Peynir altı suyu konsantresi
– Farklı membran prosesleri ile kombin olarak kullanılabilir
– Diafiltreleme işlemi proses sırasında kullanılabilir.
– % 30-40 kadar tipik azaltma seviyeleri gözlemlenir
– Sistem olarak ters osmoz prosesine benzerlik gösterir
Farklı membranlar seçilerek nanofiltrelerin belli geçirgenlik özellikleri değiştirilebilmektedir.
*Diafiltrasyon: Alıkonma faktörü düşük olan bileşenleri daha yoğun konsantrasyonda elde edebilmek için filtrasyon işlemlerine ek olarak konsantre etme prosesinin belirli bir anında su eklenmesi işlemidir [2].
Levha-çerçeve modüller filtre pres prensibinden esinlenerek oluşturulmuştur. Spiral sargı membranlar birim hacim başına yüksek bir membran alanı verir. Borulu ısı değiştiricilere benzer şekilde imal edilen içi boş lif modüllerde en iyi alan hacim oranına ulaşılmaktadır.
Spiral sargılı membran alanı geniş olduğundan işletme maliyeti düşüktür fakat kapsamlı ön tasfiye gerektirmesi gibi bir dezavantajı vardır. Besleme tutucunun yüksekliğini düşük olması nedeniyle çok çabuk kirlenirler ve mikrofiltrasyon ve ultrafiltrasyon tekniklerinde olduğu gibi hidrolik olarak temizlenemezler. Kirlenmeyi önlemek ve membran yüzeyini temizlemek amacıyla geleneksel tasfiye işlemleri veya ultrafiltrasyon uygulamasının kimyasal (antiscalant, asit) dozlamasıyla birlikte uygulanması gerekmektedir. Ancak yeni geliştirilen kapiler nanofiltreler bu olumsuzluğu ortadan kaldırmıştır.

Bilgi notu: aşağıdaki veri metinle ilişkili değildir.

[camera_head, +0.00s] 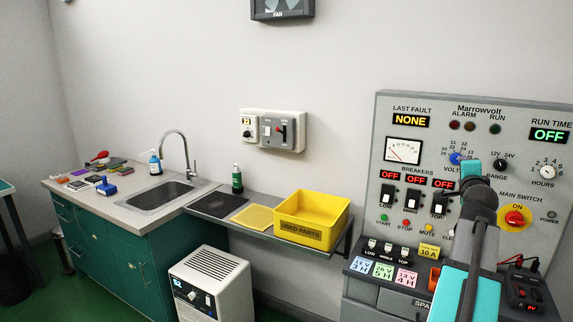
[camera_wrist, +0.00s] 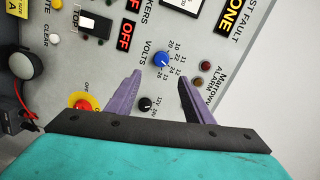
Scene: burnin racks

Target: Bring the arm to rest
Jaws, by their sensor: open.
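My gripper (camera_wrist: 160,80) is open and empty in the wrist view, its two purple fingers pointing at the front of the grey Marrowvolt panel (camera_head: 445,105). The blue volts knob (camera_wrist: 161,59) shows between and just beyond the fingertips; whether they touch the panel I cannot tell. The black 12V/24V knob (camera_wrist: 146,103) shows between the fingers. In the head view my teal and black arm reaches up in front of the panel at the right, with its end just below the volts knob (camera_head: 456,157). The fingers are hidden there.
The red and yellow main switch (camera_head: 515,217) is right of my arm. Breaker switches (camera_head: 411,200) are left of it; their displays read OFF. Coloured cards (camera_head: 384,270) lie on the ledge below. A yellow used-parts bin (camera_head: 313,215) stands on the shelf left of the panel.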

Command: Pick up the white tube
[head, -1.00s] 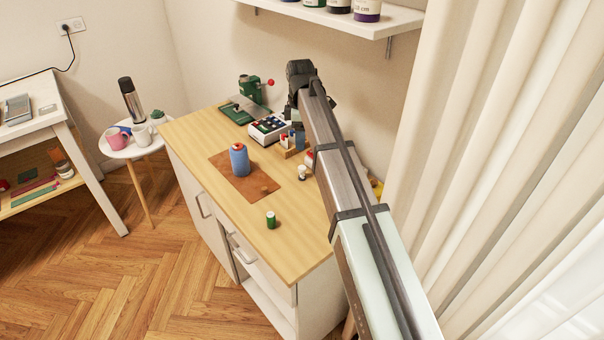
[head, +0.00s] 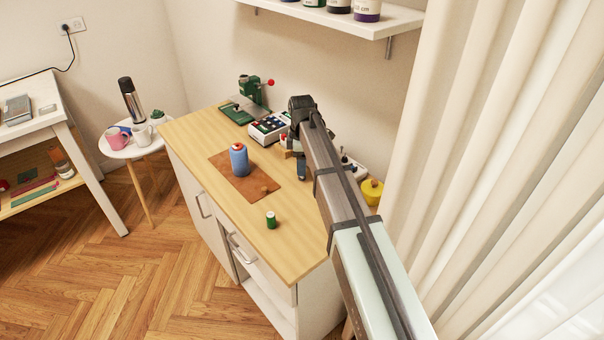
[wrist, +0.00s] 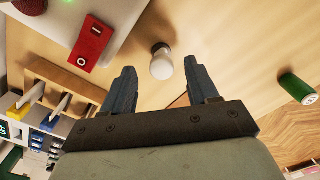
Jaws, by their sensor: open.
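The white tube (wrist: 162,63) stands on the wooden worktop in the wrist view, a small white piece with a rounded end. It lies beyond and between my two fingertips, and I see no contact. My gripper (wrist: 160,80) is open and empty, its blue-grey fingers spread left and right of the tube in the picture. In the head view my gripper (head: 302,170) points down over the right part of the worktop, and my arm and fingers hide the tube there.
A wooden organiser (wrist: 62,88) and a red item (wrist: 93,42) lie left of my fingers. A green spool (wrist: 297,88) is at right. A yellow container (head: 372,190) stands beside my arm.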

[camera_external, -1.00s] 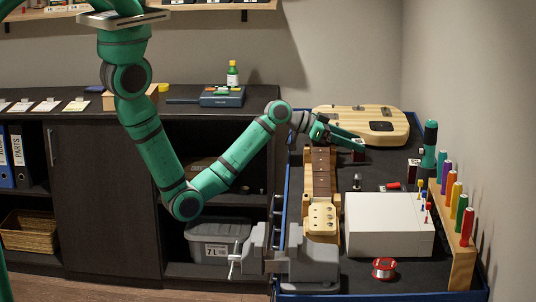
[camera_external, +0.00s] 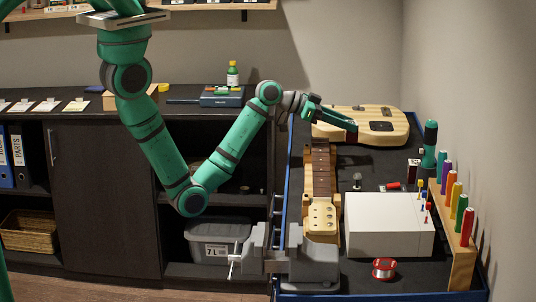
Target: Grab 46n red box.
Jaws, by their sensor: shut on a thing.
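My gripper (camera_external: 346,126) is at the back of the blue-edged workbench, in front of the pale wooden guitar body. It is shut on a small dark red box (camera_external: 352,136), held up at the fingertips and overlapping the guitar body in the picture. The gripper partly hides the box, and its label is too small to read. A second small dark red box (camera_external: 413,170) stands on the bench beside the green-handled tool.
The guitar body (camera_external: 375,122) lies at the back. The neck (camera_external: 320,180) rests along the left, near a grey vise (camera_external: 312,265). A white box (camera_external: 388,224), a red spool (camera_external: 384,268) and a rack of coloured handles (camera_external: 452,225) fill the front and right. Dark bench surface is free mid-back.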

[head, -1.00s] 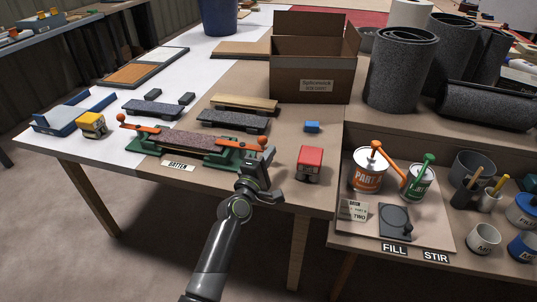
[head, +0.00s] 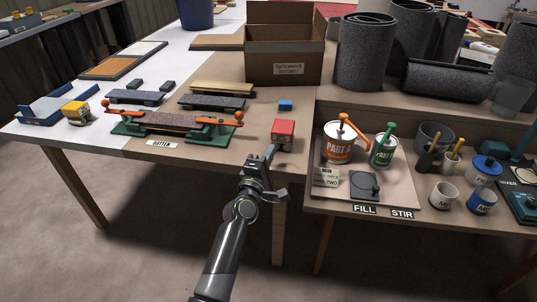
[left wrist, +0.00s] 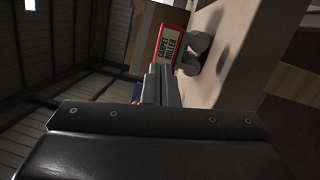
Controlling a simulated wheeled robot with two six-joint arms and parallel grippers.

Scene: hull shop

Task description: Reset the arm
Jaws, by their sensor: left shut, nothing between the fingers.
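My left gripper (head: 264,160) is shut and empty. In the head view it is in front of the bench's front edge, just left of and below a red-topped block-like roller (head: 284,132). In the left wrist view the shut fingers (left wrist: 160,84) point toward the red roller (left wrist: 173,45), whose label appears to read "CARPET ROLLER". I see a gap between gripper and roller in the head view. My right gripper is not in view.
The bench (head: 200,155) holds a green clamp fixture with orange handles (head: 175,122), a small blue block (head: 285,105) and an open cardboard box (head: 284,60). On the right, a lower bench carries orange and green cans (head: 339,142), cups and a tray. Floor space in front is clear.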

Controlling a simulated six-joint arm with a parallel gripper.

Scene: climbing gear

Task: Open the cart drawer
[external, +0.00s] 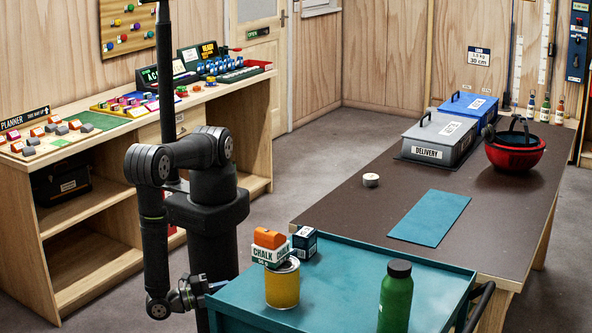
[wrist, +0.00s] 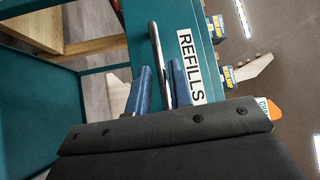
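The teal cart (external: 345,272) stands at the front, with my gripper (external: 208,288) low at its left side. The wrist view shows the teal drawer front (wrist: 200,50) with a white "REFILLS" label (wrist: 189,68) and a metal bar handle (wrist: 159,55). My gripper's two blue fingers (wrist: 162,88) are open, one on each side of the bar. A narrow gap seems to show beside each finger; I cannot tell whether either touches the bar. The drawer front is hidden in the external view, and I cannot tell there whether the drawer is shut.
On the cart top stand a yellow can (external: 282,287), a chalk box (external: 270,252), a dark blue box (external: 304,242) and a green bottle (external: 396,297). A brown table (external: 345,205) adjoins behind. A wooden workbench (external: 100,150) is at the left, with open floor between.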

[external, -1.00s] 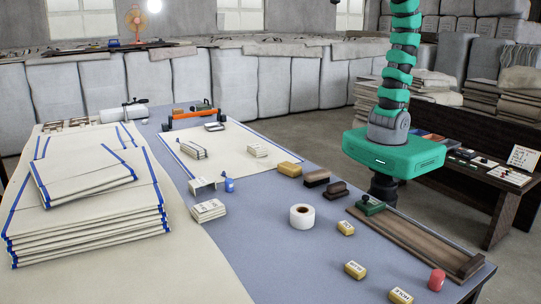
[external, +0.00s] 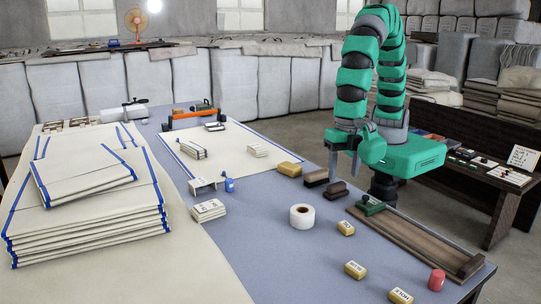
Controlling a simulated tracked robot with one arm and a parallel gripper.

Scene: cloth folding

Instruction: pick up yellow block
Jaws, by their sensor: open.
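A plain yellow block (external: 289,169) lies on the blue-grey table near its far right edge, beside a dark brown block. Smaller labelled yellow blocks lie nearer: one (external: 345,228) right of the white roll, one (external: 355,270) further forward, and one (external: 400,296) at the bottom edge. I cannot tell which yellow block the task names. My gripper (external: 342,170) is open and points down, in the air above the table's right side, right of the plain yellow block. It appears empty.
Dark brown blocks (external: 316,178) (external: 336,191) sit below my gripper. A white roll (external: 302,217), a wooden board (external: 420,239) with a green-handled tool (external: 369,204), and a red cylinder (external: 436,280) stand nearby. Folded cloth (external: 85,212) is stacked at left. The table's front middle is clear.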

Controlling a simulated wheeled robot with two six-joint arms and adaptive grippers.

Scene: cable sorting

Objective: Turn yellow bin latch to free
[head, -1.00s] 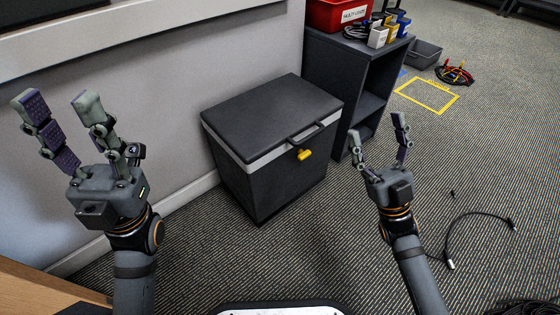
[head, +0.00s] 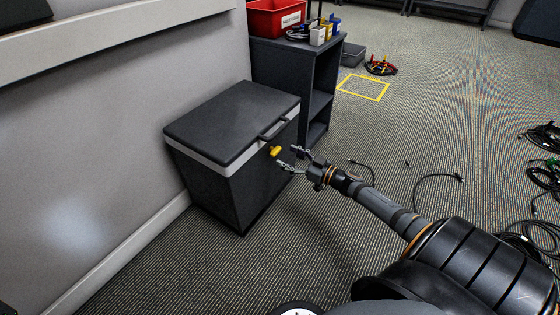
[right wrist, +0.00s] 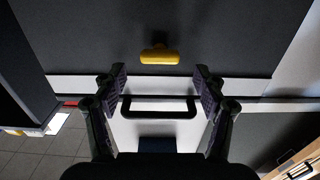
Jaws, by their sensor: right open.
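The yellow latch (head: 275,151) sits on the front of the dark bin (head: 215,190), just below the pale band under its lid (head: 228,118). In the right wrist view the latch (right wrist: 159,57) is a short yellow bar lying crosswise, with a small stub at its middle. My right gripper (head: 290,158) is open and empty, fingers pointing at the bin front close to the latch. In the right wrist view the latch lies just beyond and between the open fingertips (right wrist: 160,72), apart from them. My left gripper is out of view.
A dark handle (head: 277,130) sticks out at the lid's front edge, above the latch; it also shows between the fingers (right wrist: 158,108). A shelf unit (head: 295,80) with a red bin (head: 277,17) stands behind. Black cables (head: 440,180) lie on the carpet at right.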

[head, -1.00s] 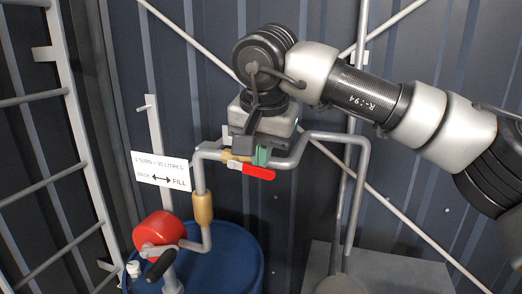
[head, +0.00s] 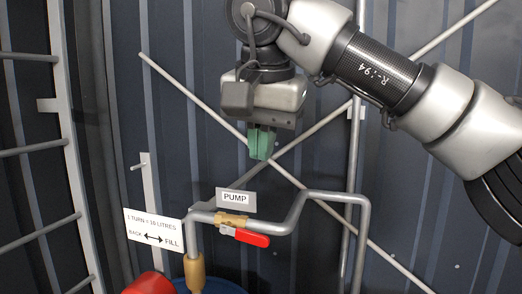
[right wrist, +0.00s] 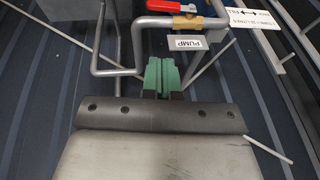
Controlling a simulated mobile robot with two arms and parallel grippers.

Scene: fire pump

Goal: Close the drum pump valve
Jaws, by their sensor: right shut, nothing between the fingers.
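The drum pump valve has a brass body (head: 231,221) on the grey pipe and a red lever handle (head: 252,238). The handle points right and slightly down, roughly along the horizontal pipe run. In the right wrist view the brass body (right wrist: 187,22) and part of the red handle (right wrist: 162,6) show at the top. My right gripper (head: 261,156) hangs above the valve, apart from it. Its green fingers are together and empty, also in the right wrist view (right wrist: 162,62). My left gripper is in neither view.
A PUMP label (head: 236,198) stands just above the valve. A turn-and-fill sign (head: 153,229) is left of it. The grey pipe (head: 335,197) bends down at the right. A red pump part (head: 150,284) shows at the bottom. A ladder (head: 66,150) is at the left.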

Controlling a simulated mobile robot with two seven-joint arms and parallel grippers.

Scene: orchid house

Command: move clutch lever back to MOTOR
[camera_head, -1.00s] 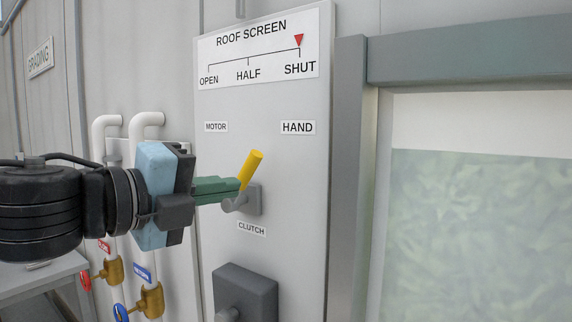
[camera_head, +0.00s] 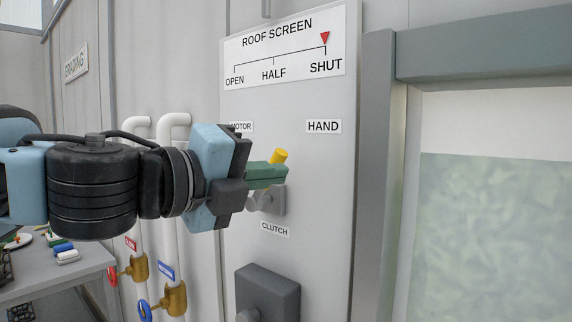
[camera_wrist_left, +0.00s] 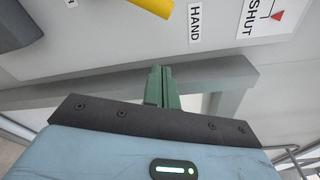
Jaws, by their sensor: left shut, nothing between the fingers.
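The clutch lever has a yellow handle (camera_head: 279,156) on a grey pivot (camera_head: 276,201) above the CLUTCH label (camera_head: 275,229). The handle leans up and right, towards the HAND label (camera_head: 324,126) and away from the MOTOR label (camera_head: 241,127), which my arm partly covers. My left gripper (camera_head: 284,175) is shut and empty. Its green fingers cross in front of the handle and hide its lower part; I cannot tell whether they touch. The left wrist view shows the shut fingers (camera_wrist_left: 162,86), with the yellow handle (camera_wrist_left: 152,6) apart from them at the top edge. My right gripper is out of view.
A grey box (camera_head: 267,290) with a knob sits below the clutch on the panel. The ROOF SCREEN scale (camera_head: 285,48) above has its red marker at SHUT. White pipes with brass valves (camera_head: 174,299) and a grey bench (camera_head: 65,280) stand at left. A framed window (camera_head: 490,220) is at right.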

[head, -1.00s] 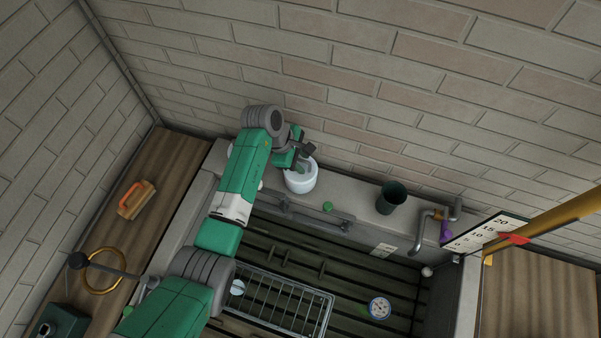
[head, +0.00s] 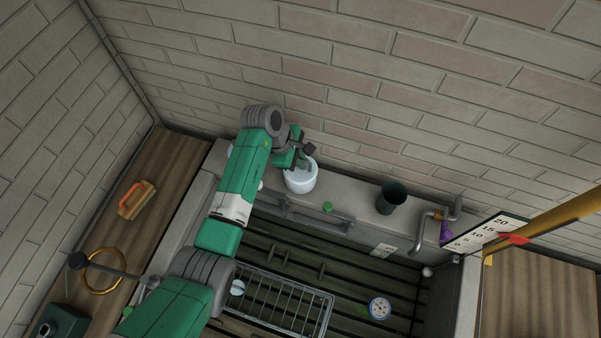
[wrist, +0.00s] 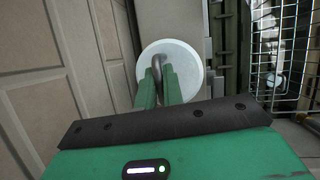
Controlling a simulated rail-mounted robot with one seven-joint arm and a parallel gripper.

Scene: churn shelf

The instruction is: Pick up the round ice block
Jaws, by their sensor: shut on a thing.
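The round ice block (head: 301,182) is a pale, whitish cylinder on the grey ledge along the brick wall, left of the dark cup. In the wrist view its round top (wrist: 188,69) shows with a grey looped handle (wrist: 156,66) standing up from it. My gripper (wrist: 158,82) is over the block, its two green fingers on either side of the handle and shut on it. In the head view the gripper (head: 301,166) reaches down to the block's top, and the exact contact is too small to see. The block appears to rest on the ledge.
A dark green cup (head: 391,197) and a bent grey tap (head: 424,232) stand to the right on the ledge. A small green object (head: 327,206) lies near the ledge's front edge. Below are a wire rack (head: 285,303) and a round dial (head: 379,308). The brick wall is close behind.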

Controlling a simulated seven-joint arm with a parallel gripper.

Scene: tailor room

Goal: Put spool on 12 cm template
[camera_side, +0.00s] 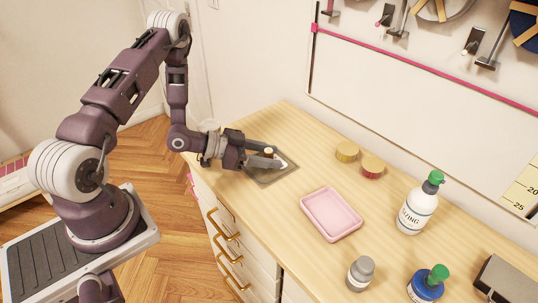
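My gripper (277,156) is low over a dark grey square plate (286,174) at the left end of the wooden table. The plate looks like the template, but I can read no marking on it. A small object with a tan top and a pale lower part, perhaps the spool (268,152), shows between my two fingers. The fingers are apart around it; I cannot tell whether they press on it. The near finger hides its lower part, so its contact with the plate is unclear. A white patch (282,163) shows beside the fingertips.
A yellow round item (346,151) and a red one (372,167) sit near the wall. A pink tray (331,214) lies mid-table. Bare table separates the plate and tray.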

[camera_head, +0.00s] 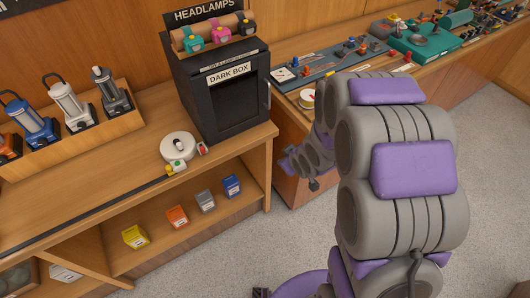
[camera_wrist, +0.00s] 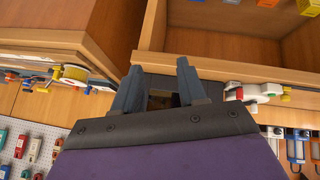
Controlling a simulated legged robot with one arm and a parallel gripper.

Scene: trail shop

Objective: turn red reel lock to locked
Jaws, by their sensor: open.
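A white reel (camera_head: 178,146) lies on the near counter, left of the dark box. In the wrist view a white and red reel part (camera_wrist: 250,92) shows right of my gripper (camera_wrist: 160,80). The gripper is open and empty, its two fingers apart. In the head view my gripper (camera_head: 300,168) hangs right of the near counter's end, apart from the reel.
The dark box (camera_head: 228,88) stands behind the reel. Lanterns stand in a wooden rack (camera_head: 75,145) at left. Small boxes (camera_head: 177,217) sit on the shelf below. Another reel (camera_head: 307,98) lies on the right counter, partly beside my arm. The floor at right is clear.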

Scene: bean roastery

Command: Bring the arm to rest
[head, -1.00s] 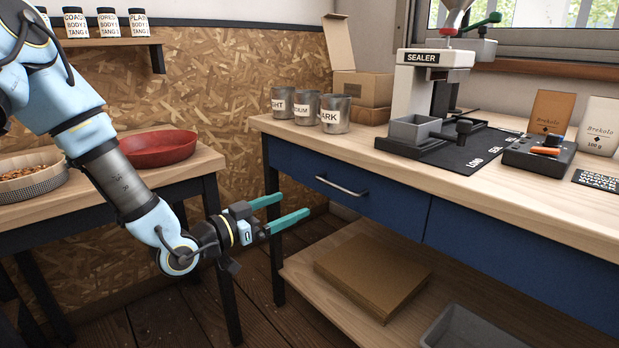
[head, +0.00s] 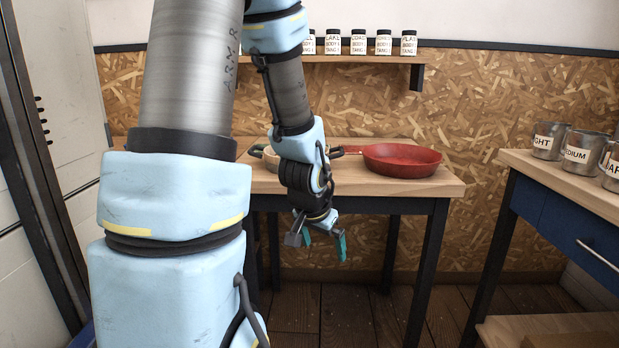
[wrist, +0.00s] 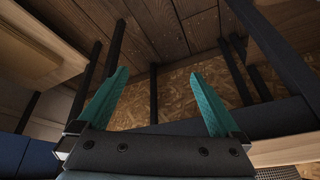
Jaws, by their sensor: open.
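My gripper (head: 324,246) hangs at the end of my arm, in front of the small wooden table (head: 400,188) in the head view. Its two teal fingers point downward and stand apart with nothing between them. In the wrist view my gripper (wrist: 158,95) is also open and empty, with floorboards, table legs and the chipboard wall beyond the fingers. My upper arm fills much of the left of the head view and hides part of the table.
A red pan (head: 402,160) sits on the small table, beside a round tray (head: 268,158) partly behind my arm. Labelled jars (head: 383,43) line the wall shelf (head: 350,58). Metal cups (head: 579,146) stand on the workbench (head: 565,178) at right. Floor is clear between the tables.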

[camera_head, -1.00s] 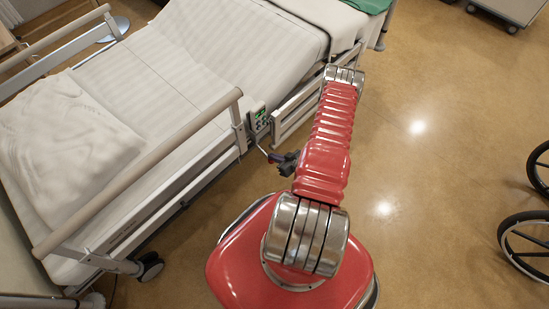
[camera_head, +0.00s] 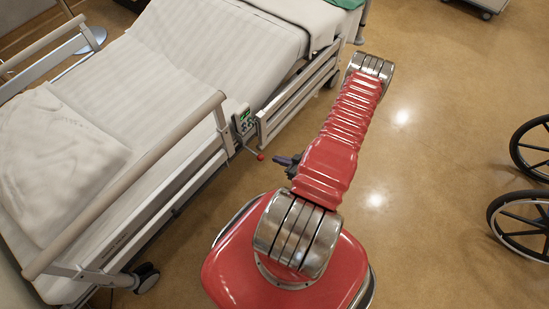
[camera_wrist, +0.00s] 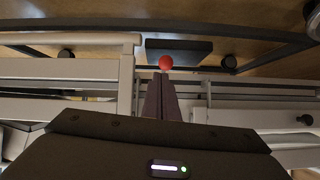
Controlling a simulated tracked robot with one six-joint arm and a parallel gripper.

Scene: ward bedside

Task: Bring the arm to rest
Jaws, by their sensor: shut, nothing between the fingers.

Ters Osmoz ve ultrafiltrasyon membran boyutları arasında gözenek boyutuna sahip membranlar nanofiltre membranlar (gözenek boyutu 0.002 μm) olarak adlandırılırlar.
Genellikle 200’den büyük molekül ağırlığına sahip organiklerin (laktoz, sukroz ve glikoz gibi) karışımdan uzaklaştırılmasında uygundur.
Nanofiltrasyon membranları şeker ve bazı multivalent tuzları (MgSO4 gibi) tutar, ancak çoğu monovalent tuzu (NaCl gibi) geçirir.